<<<<

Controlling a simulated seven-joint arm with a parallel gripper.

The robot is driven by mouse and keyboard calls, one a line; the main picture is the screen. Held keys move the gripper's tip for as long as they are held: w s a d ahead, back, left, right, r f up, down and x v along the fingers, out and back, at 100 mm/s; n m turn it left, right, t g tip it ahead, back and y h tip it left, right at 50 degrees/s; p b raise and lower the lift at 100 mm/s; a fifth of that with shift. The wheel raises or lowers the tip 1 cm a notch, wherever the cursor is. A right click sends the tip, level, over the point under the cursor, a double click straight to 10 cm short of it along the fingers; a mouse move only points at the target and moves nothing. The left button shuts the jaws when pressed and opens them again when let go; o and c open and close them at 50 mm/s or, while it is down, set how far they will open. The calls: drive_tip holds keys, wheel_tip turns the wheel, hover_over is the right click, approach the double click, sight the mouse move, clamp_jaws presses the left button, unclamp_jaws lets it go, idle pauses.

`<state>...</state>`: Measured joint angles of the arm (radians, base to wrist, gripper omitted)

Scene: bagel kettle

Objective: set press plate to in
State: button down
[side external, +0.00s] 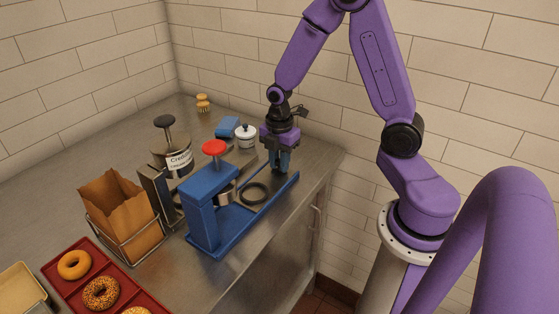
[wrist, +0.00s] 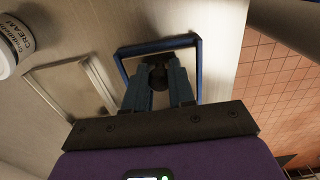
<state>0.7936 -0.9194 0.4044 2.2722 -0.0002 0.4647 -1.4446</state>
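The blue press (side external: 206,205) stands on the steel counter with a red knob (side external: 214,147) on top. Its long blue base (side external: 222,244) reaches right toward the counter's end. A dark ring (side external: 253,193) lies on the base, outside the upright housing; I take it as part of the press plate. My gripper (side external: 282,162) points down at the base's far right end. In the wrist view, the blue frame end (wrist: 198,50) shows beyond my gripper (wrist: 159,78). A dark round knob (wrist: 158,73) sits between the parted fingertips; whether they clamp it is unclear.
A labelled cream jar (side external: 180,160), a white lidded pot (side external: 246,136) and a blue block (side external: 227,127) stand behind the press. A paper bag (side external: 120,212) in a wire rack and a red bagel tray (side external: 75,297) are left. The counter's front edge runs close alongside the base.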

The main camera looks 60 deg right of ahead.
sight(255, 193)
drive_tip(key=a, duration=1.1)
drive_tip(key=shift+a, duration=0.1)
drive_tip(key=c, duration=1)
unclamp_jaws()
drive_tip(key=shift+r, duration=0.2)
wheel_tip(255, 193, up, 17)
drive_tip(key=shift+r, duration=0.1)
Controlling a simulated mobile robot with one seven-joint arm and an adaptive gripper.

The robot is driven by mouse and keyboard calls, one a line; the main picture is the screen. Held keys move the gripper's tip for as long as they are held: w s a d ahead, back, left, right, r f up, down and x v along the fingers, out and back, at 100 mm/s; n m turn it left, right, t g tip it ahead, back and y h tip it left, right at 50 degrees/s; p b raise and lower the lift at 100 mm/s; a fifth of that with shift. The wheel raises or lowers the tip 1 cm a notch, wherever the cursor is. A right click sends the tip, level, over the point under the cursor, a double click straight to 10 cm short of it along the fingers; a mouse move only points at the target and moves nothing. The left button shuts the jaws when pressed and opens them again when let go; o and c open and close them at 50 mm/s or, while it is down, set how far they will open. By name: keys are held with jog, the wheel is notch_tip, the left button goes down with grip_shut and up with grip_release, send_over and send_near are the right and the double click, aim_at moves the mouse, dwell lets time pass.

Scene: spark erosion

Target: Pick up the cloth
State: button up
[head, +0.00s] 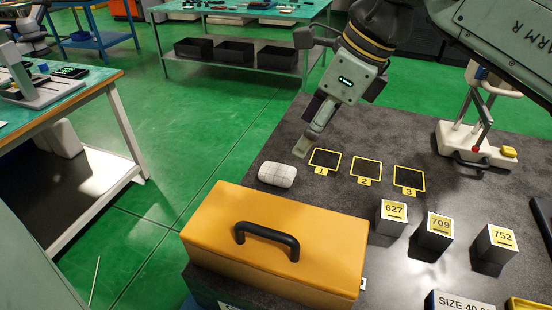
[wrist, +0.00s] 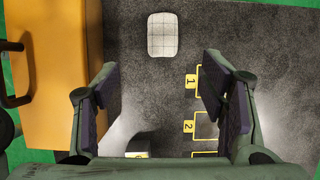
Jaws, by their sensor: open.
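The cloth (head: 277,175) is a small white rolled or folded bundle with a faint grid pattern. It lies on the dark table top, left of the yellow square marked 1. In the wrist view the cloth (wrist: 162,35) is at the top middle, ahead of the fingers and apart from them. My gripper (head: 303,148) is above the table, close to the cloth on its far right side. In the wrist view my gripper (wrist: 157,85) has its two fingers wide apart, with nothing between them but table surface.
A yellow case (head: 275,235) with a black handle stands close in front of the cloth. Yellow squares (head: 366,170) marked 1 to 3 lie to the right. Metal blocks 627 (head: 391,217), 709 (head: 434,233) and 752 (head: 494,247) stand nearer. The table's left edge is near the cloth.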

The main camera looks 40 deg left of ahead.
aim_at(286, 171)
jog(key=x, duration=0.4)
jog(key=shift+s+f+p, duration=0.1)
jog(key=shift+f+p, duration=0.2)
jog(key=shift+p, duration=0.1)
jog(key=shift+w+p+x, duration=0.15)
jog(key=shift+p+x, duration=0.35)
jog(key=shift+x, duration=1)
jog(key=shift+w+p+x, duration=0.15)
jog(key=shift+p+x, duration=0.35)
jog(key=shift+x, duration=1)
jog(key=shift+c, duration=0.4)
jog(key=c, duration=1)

>>>>
<<<<

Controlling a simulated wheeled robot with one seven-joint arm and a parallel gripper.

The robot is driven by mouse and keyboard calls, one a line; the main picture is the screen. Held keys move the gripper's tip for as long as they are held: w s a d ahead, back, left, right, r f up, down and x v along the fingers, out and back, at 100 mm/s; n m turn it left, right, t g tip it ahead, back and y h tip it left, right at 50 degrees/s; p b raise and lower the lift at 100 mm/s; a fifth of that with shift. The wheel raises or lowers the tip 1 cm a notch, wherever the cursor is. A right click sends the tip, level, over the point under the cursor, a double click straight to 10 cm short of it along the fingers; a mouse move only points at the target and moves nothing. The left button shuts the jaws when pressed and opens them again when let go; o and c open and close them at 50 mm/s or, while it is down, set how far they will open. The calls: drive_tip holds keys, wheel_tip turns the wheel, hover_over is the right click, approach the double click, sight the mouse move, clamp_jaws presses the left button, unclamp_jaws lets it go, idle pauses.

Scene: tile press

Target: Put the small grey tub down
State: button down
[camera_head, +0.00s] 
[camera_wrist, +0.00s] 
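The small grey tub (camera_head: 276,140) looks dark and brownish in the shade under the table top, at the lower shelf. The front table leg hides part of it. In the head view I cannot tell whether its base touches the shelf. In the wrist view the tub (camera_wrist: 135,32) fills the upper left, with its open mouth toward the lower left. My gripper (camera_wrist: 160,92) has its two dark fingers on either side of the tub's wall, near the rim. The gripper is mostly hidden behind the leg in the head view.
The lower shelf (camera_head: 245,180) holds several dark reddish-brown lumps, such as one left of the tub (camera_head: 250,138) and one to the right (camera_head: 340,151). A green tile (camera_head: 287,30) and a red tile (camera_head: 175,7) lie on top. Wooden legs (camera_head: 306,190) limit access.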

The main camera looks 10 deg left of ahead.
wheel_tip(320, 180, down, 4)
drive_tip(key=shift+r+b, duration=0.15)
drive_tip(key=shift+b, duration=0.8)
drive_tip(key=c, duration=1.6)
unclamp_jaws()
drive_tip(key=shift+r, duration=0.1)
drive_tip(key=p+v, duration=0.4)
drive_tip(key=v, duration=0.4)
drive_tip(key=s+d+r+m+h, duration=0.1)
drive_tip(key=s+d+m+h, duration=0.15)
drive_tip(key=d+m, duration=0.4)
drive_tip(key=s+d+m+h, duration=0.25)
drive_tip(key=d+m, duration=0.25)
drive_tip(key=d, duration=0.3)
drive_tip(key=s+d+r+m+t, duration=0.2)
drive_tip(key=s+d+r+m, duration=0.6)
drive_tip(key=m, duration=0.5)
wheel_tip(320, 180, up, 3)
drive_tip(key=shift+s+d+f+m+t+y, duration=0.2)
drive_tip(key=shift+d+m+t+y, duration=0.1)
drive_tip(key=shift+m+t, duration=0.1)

>>>>

What you are asked to do. Every line containing the string "joint" must be listed.

Exercise response.
Controlling a simulated seven-joint arm with a parallel gripper.
`<state>...</state>`: Measured joint angles of the arm (radians, base to wrist, gripper omitted)
Controlling a simulated mobile robot with one seven-joint arm and an adaptive gripper.
Controlling a simulated wheeled robot with one seven-joint arm and a parallel gripper.

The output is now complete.